(Rows from a robot dataset)
------------------------------------

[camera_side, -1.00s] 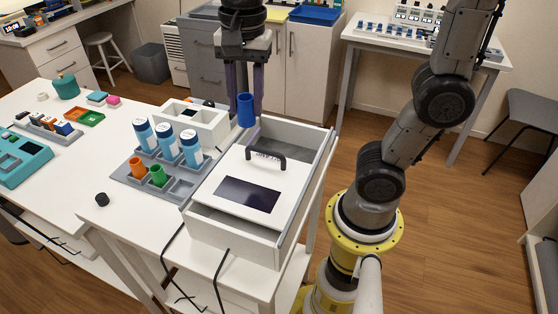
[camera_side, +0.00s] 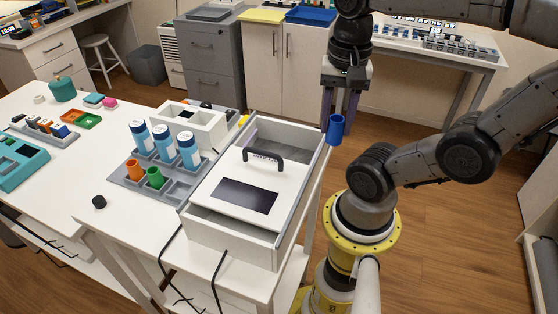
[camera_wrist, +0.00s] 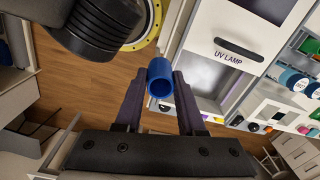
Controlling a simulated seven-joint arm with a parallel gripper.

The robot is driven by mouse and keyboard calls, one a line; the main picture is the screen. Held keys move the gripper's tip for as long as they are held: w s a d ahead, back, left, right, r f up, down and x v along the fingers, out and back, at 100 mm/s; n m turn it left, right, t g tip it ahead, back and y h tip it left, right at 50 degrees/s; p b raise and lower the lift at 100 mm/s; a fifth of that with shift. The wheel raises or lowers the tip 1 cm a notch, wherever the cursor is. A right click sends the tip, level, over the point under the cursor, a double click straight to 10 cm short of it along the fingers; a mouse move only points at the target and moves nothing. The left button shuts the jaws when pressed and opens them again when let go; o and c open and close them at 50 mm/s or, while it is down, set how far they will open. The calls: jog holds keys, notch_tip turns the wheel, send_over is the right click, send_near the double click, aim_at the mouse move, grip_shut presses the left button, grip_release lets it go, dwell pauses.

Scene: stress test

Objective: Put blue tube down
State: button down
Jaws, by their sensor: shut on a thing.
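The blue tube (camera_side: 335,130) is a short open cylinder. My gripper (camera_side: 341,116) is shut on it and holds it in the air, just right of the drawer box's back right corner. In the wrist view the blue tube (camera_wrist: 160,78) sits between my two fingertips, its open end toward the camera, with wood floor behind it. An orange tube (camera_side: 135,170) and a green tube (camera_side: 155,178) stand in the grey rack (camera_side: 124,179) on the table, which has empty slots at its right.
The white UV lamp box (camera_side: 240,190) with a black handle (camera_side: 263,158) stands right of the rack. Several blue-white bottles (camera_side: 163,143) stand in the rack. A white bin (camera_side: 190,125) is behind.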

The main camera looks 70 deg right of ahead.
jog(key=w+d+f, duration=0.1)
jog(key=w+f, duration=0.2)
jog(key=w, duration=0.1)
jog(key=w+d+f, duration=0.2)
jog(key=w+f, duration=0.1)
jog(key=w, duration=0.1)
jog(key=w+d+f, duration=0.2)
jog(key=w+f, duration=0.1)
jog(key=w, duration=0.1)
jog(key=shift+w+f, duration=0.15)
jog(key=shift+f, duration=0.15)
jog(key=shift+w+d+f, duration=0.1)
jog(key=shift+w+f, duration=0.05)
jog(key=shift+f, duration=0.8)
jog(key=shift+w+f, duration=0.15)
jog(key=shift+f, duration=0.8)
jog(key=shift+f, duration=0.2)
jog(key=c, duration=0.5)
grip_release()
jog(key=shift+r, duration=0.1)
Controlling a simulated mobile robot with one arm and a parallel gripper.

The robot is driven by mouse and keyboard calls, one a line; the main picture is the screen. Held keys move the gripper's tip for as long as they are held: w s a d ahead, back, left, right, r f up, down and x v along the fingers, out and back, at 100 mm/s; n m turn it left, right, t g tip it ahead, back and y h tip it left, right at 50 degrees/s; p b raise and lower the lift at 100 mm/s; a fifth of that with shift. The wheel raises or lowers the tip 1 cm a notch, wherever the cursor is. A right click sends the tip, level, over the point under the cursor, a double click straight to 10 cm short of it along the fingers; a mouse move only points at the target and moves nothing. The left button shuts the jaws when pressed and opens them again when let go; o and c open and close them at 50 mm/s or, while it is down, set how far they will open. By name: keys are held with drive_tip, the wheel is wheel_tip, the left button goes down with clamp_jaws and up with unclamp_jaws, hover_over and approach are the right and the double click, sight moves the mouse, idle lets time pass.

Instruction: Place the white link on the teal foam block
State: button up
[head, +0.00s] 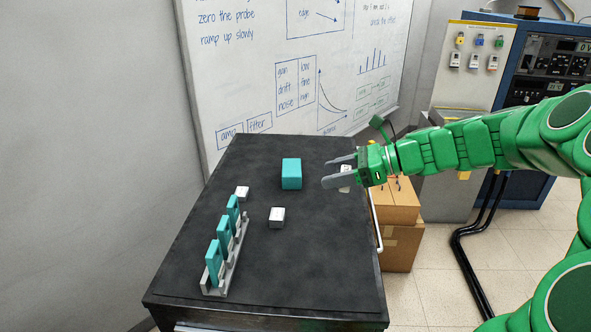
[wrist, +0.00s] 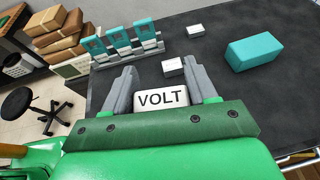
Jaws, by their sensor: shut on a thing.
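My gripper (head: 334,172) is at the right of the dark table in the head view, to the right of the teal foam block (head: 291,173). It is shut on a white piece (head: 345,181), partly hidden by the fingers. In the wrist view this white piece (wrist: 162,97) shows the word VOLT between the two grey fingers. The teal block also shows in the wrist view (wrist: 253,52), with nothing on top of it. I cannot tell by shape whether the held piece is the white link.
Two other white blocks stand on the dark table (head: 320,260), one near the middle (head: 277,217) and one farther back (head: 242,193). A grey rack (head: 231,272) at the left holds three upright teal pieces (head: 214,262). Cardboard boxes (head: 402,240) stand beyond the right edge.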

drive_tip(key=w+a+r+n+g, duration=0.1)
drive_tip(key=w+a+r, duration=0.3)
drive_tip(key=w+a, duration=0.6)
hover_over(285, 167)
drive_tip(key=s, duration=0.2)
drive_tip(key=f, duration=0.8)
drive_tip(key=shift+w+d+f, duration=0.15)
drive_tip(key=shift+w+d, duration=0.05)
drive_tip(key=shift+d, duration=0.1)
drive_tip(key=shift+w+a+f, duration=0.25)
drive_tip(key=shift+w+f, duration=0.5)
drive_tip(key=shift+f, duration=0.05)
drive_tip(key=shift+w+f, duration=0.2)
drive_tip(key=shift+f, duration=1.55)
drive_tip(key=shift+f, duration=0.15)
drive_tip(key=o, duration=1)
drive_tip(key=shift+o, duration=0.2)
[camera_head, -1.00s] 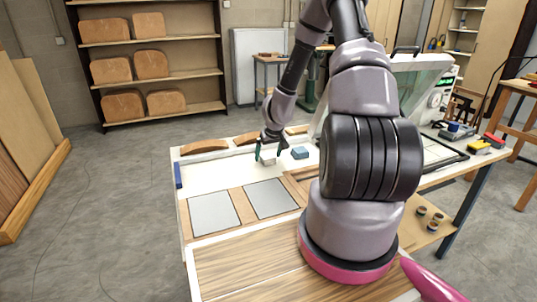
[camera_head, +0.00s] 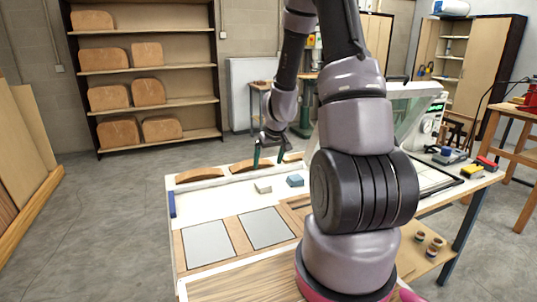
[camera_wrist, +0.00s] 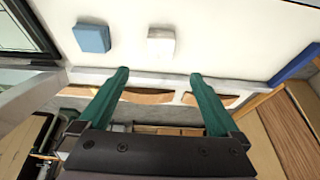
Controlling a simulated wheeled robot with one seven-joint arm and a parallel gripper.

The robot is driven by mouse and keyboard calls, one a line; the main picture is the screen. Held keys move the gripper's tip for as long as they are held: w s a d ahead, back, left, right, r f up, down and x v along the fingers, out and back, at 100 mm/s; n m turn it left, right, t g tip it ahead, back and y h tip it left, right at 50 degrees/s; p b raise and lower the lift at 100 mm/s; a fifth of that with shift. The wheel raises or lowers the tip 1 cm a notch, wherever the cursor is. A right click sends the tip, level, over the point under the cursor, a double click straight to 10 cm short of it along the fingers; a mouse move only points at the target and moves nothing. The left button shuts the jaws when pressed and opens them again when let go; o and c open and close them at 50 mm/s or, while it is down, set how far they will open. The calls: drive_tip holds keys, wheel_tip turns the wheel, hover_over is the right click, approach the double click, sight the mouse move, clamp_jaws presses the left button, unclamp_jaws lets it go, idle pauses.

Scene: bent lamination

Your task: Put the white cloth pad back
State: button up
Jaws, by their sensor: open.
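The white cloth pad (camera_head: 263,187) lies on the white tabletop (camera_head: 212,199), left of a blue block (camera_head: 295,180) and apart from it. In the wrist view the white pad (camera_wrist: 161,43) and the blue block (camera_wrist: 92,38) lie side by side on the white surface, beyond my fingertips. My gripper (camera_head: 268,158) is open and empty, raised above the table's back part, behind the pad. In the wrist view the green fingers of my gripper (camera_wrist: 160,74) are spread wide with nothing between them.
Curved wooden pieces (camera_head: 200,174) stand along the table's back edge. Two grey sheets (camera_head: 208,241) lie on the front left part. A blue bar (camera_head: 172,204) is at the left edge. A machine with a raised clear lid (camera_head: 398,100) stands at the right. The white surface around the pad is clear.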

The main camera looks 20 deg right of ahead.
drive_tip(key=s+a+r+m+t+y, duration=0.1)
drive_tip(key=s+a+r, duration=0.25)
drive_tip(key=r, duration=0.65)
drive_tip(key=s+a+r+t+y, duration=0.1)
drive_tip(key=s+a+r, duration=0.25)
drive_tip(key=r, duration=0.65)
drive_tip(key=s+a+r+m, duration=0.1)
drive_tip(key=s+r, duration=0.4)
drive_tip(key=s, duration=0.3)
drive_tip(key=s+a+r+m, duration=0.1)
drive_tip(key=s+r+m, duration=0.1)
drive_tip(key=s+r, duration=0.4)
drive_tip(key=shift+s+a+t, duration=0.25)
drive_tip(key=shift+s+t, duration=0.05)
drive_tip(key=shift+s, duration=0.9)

------------------------------------

_Task to carry out:_ List each line of the entries that holds the string "simulated".

_Reply to the exercise:_
Controlling a simulated seven-joint arm with a parallel gripper.
Controlling a simulated mobile robot with one arm and a parallel gripper.
Controlling a simulated wheeled robot with one seven-joint arm and a parallel gripper.

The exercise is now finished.